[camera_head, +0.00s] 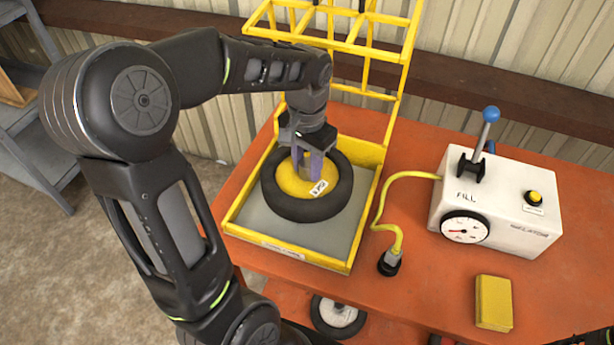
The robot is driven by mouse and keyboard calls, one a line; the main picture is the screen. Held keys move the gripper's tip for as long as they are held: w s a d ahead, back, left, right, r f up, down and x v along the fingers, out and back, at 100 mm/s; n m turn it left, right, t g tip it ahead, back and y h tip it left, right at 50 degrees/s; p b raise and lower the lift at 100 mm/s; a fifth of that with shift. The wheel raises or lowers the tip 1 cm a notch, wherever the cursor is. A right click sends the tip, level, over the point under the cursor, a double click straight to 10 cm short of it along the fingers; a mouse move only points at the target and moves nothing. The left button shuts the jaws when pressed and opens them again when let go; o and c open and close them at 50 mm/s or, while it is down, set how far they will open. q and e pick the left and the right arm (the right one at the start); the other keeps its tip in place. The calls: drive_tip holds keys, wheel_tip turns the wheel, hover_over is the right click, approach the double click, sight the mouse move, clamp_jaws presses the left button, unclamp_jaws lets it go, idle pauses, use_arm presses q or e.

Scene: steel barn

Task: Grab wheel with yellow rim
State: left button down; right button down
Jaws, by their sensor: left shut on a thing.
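The wheel with the yellow rim (327,203) has a black tyre and a small white label on its rim. It lies flat in the yellow-edged tray (340,229) on the orange table. My left gripper (308,174) points down at the middle of the wheel, with its purple fingers shut on the wheel at its hub. The fingers and wrist hide part of the rim.
A yellow rack (397,97) rises behind the tray. A white inflator box (520,198) with gauge, blue-knobbed lever and yellow hose (381,205) stands to the right. A yellow block (493,302) lies at front right. Another wheel (337,316) shows below the table edge.

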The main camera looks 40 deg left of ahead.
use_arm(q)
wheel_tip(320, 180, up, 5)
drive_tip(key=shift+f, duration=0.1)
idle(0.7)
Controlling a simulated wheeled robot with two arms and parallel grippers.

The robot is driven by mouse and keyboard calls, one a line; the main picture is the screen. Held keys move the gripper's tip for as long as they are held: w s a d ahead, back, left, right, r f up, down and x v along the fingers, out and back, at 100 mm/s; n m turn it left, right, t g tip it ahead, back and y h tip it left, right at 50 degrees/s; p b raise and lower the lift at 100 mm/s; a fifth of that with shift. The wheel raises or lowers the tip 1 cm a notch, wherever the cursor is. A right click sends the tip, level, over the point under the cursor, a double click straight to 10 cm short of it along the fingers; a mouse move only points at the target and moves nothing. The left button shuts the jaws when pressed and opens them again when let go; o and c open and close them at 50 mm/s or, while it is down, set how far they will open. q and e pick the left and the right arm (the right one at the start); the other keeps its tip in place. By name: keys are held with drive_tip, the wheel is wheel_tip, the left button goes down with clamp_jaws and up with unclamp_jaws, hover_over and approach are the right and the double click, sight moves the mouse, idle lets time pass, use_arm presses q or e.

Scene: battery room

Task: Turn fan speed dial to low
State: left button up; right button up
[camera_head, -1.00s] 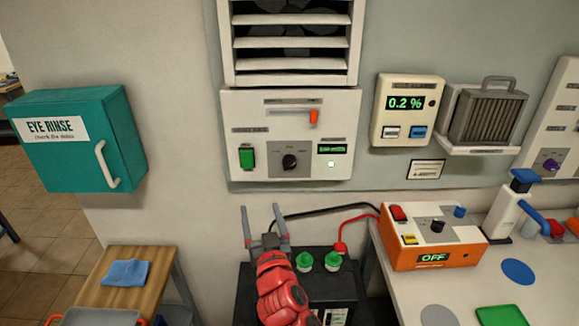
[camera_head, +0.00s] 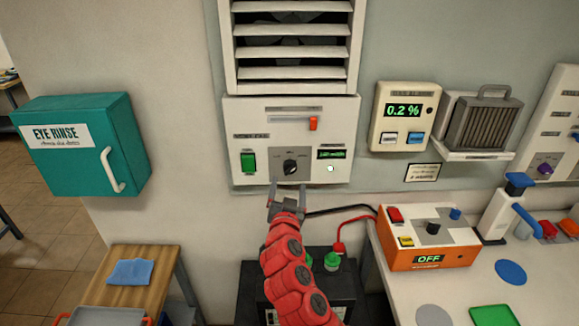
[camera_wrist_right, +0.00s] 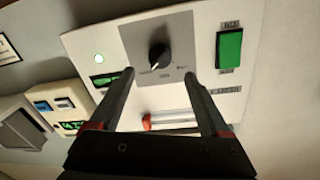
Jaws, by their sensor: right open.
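The fan speed dial (camera_head: 290,167) is a black knob with a white pointer mark on a grey plate, low in the middle of the white fan control panel (camera_head: 265,125). It also shows in the right wrist view (camera_wrist_right: 159,56), where the picture is upside down. My right gripper (camera_head: 287,190) is open and empty just below the dial. In the right wrist view its fingers (camera_wrist_right: 160,80) stand apart, one on each side of the dial's line, and I see no contact. The dial's markings are too small to read. My left gripper is not in view.
A green switch (camera_head: 248,161), a red slider (camera_head: 313,123) and a small green display (camera_head: 331,154) share the panel. The vent (camera_head: 290,60) is above. A black battery (camera_head: 262,280) with cables stands below my right arm. An orange box (camera_head: 430,240) is to the right.

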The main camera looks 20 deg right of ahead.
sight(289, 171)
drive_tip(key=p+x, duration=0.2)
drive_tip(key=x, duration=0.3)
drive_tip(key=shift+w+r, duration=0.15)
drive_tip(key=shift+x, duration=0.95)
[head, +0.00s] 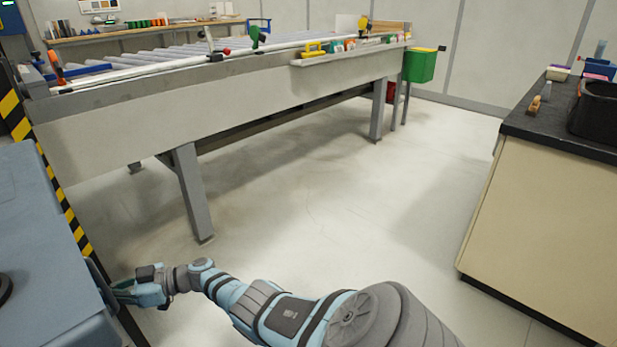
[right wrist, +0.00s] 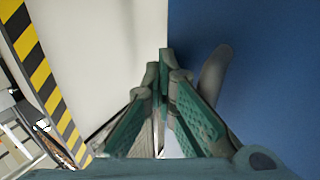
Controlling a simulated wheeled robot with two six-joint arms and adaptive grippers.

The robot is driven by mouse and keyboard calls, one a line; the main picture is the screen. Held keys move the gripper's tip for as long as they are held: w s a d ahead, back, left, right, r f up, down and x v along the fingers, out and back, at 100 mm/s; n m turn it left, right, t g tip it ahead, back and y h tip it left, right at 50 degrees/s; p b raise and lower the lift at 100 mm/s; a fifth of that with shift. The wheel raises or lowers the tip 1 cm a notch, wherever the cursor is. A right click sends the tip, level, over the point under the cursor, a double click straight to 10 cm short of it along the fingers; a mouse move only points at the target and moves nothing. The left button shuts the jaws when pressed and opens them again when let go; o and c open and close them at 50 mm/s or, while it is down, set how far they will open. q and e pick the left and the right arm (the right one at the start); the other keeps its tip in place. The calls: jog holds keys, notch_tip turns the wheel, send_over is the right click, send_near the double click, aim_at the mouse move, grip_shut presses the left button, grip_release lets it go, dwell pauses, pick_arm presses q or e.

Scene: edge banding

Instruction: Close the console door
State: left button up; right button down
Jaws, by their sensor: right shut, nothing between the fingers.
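The blue console (head: 35,215) fills the left edge of the head view. Its blue surface also fills the right side of the right wrist view (right wrist: 270,70). A grey curved handle (right wrist: 214,78) stands out from that surface; in the head view the dark handle (head: 97,278) shows just left of my gripper. My right gripper (head: 120,290) is low beside the console. In the right wrist view its green-padded fingers (right wrist: 163,70) meet at the tips, empty, left of the handle. I cannot tell whether they touch the blue panel or how far the door stands open. My left gripper is out of view.
A yellow-and-black striped edge (head: 45,160) runs along the console's far side. A long roller table (head: 240,100) with grey legs stands behind. A beige cabinet with a black top (head: 545,230) stands at the right. The floor between is clear.

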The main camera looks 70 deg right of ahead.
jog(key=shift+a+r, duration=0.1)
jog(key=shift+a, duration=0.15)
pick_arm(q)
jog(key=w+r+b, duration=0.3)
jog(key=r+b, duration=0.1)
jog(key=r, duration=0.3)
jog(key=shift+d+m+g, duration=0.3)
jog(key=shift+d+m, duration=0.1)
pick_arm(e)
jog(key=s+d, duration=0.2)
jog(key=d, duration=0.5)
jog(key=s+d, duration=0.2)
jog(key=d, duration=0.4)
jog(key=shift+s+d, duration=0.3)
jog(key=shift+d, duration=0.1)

********

EXERCISE BRIEF: Reproduce each line exactly as it appears, omitting the pictures.

CORRECT OUTPUT:
[camera_head, +0.00s] 
The robot is driven by mouse and keyboard calls, one a line; the main picture is the screen. Held keys move the gripper's tip for as long as they are held: w s a d ahead, back, left, right, r f up, down and x v along the fingers, out and back, at 100 mm/s; n m turn it left, right, t g tip it ahead, back and y h tip it left, right at 50 degrees/s; p b raise and lower the lift at 100 mm/s; a fifth of that with shift. The wheel raises or lowers the tip 1 cm a notch, wherever the cursor is. A right click sends the tip, level, over the point under the cursor, a double click straight to 10 cm short of it along the fingers; a mouse move only points at the target and moves nothing. The left button shuts the jaws when pressed and opens them again when let go; o and c open and close them at 50 mm/s or, while it is down, set how far they will open. q and e pick the left and the right arm (the right one at the start); the other keeps its tip in place. The calls: drive_tip holds keys, wheel_tip turns the wheel, hover_over is the right click, approach the double click, sight the mouse move, clamp_jaws presses the left button, unclamp_jaws lets it go, idle pauses, use_arm presses q or e.

Scene: steel barn

Task: Grab wheel with yellow rim
State: left button down; right button down
Jaws, by their sensor: left shut on a thing.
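The wheel with the yellow rim (327,203) has a black tyre and a small white label on its rim. It lies flat in the yellow-edged tray (340,229) on the orange table. My left gripper (308,174) points down at the middle of the wheel, with its purple fingers shut on the wheel at its hub. The fingers and wrist hide part of the rim.
A yellow rack (397,97) rises behind the tray. A white inflator box (520,198) with gauge, blue-knobbed lever and yellow hose (381,205) stands to the right. A yellow block (493,302) lies at front right. Another wheel (337,316) shows below the table edge.

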The main camera looks 40 deg left of ahead.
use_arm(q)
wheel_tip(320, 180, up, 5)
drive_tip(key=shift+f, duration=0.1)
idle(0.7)
Controlling a simulated wheeled robot with two arms and parallel grippers.

The robot is driven by mouse and keyboard calls, one a line; the main picture is the screen. Held keys move the gripper's tip for as long as they are held: w s a d ahead, back, left, right, r f up, down and x v along the fingers, out and back, at 100 mm/s; n m turn it left, right, t g tip it ahead, back and y h tip it left, right at 50 degrees/s; p b raise and lower the lift at 100 mm/s; a fifth of that with shift. The wheel raises or lowers the tip 1 cm a notch, wherever the cursor is. A right click sends the tip, level, over the point under the cursor, a double click straight to 10 cm short of it along the fingers; a mouse move only points at the target and moves nothing. The left button shuts the jaws when pressed and opens them again when let go; o and c open and close them at 50 mm/s or, while it is down, set how far they will open. q and e pick the left and the right arm (the right one at the start); the other keeps its tip in place. By name: keys are held with drive_tip, the wheel is wheel_tip, the left button goes down with clamp_jaws and up with unclamp_jaws, hover_over and approach are the right and the double click, sight moves the mouse, idle lets time pass, use_arm presses q or e.

Scene: battery room

Task: Turn fan speed dial to low
State: left button up; right button up
[camera_head, -1.00s] 
[camera_head, +0.00s] 
[camera_wrist_right, +0.00s] 
Jaws, by their sensor: right open.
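The fan speed dial (camera_head: 290,167) is a black knob with a white pointer mark on a grey plate, low in the middle of the white fan control panel (camera_head: 265,125). It also shows in the right wrist view (camera_wrist_right: 159,56), where the picture is upside down. My right gripper (camera_head: 287,190) is open and empty just below the dial. In the right wrist view its fingers (camera_wrist_right: 160,80) stand apart, one on each side of the dial's line, and I see no contact. The dial's markings are too small to read. My left gripper is not in view.
A green switch (camera_head: 248,161), a red slider (camera_head: 313,123) and a small green display (camera_head: 331,154) share the panel. The vent (camera_head: 290,60) is above. A black battery (camera_head: 262,280) with cables stands below my right arm. An orange box (camera_head: 430,240) is to the right.

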The main camera looks 20 deg right of ahead.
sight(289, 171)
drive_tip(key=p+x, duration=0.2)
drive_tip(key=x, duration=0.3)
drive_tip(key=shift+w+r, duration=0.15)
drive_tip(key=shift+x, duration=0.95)
[head, +0.00s] 
[right wrist, +0.00s] 
Controlling a simulated wheeled robot with two six-joint arms and adaptive grippers.

The robot is driven by mouse and keyboard calls, one a line; the main picture is the screen. Held keys move the gripper's tip for as long as they are held: w s a d ahead, back, left, right, r f up, down and x v along the fingers, out and back, at 100 mm/s; n m turn it left, right, t g tip it ahead, back and y h tip it left, right at 50 degrees/s; p b raise and lower the lift at 100 mm/s; a fifth of that with shift. The wheel raises or lowers the tip 1 cm a notch, wherever the cursor is. A right click sends the tip, level, over the point under the cursor, a double click straight to 10 cm short of it along the fingers; a mouse move only points at the target and moves nothing. The left button shuts the jaws when pressed and opens them again when let go; o and c open and close them at 50 mm/s or, while it is down, set how far they will open. q and e pick the left and the right arm (the right one at the start); the other keeps its tip in place. The calls: jog holds keys, notch_tip turns the wheel, send_over is the right click, send_near the double click, aim_at the mouse move, grip_shut presses the left button, grip_release lets it go, dwell pauses, pick_arm presses q or e.

Scene: edge banding

Instruction: Close the console door
State: left button up; right button down
Jaws, by their sensor: right shut, nothing between the fingers.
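The blue console (head: 35,215) fills the left edge of the head view. Its blue surface also fills the right side of the right wrist view (right wrist: 270,70). A grey curved handle (right wrist: 214,78) stands out from that surface; in the head view the dark handle (head: 97,278) shows just left of my gripper. My right gripper (head: 120,290) is low beside the console. In the right wrist view its green-padded fingers (right wrist: 163,70) meet at the tips, empty, left of the handle. I cannot tell whether they touch the blue panel or how far the door stands open. My left gripper is out of view.
A yellow-and-black striped edge (head: 45,160) runs along the console's far side. A long roller table (head: 240,100) with grey legs stands behind. A beige cabinet with a black top (head: 545,230) stands at the right. The floor between is clear.

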The main camera looks 70 deg right of ahead.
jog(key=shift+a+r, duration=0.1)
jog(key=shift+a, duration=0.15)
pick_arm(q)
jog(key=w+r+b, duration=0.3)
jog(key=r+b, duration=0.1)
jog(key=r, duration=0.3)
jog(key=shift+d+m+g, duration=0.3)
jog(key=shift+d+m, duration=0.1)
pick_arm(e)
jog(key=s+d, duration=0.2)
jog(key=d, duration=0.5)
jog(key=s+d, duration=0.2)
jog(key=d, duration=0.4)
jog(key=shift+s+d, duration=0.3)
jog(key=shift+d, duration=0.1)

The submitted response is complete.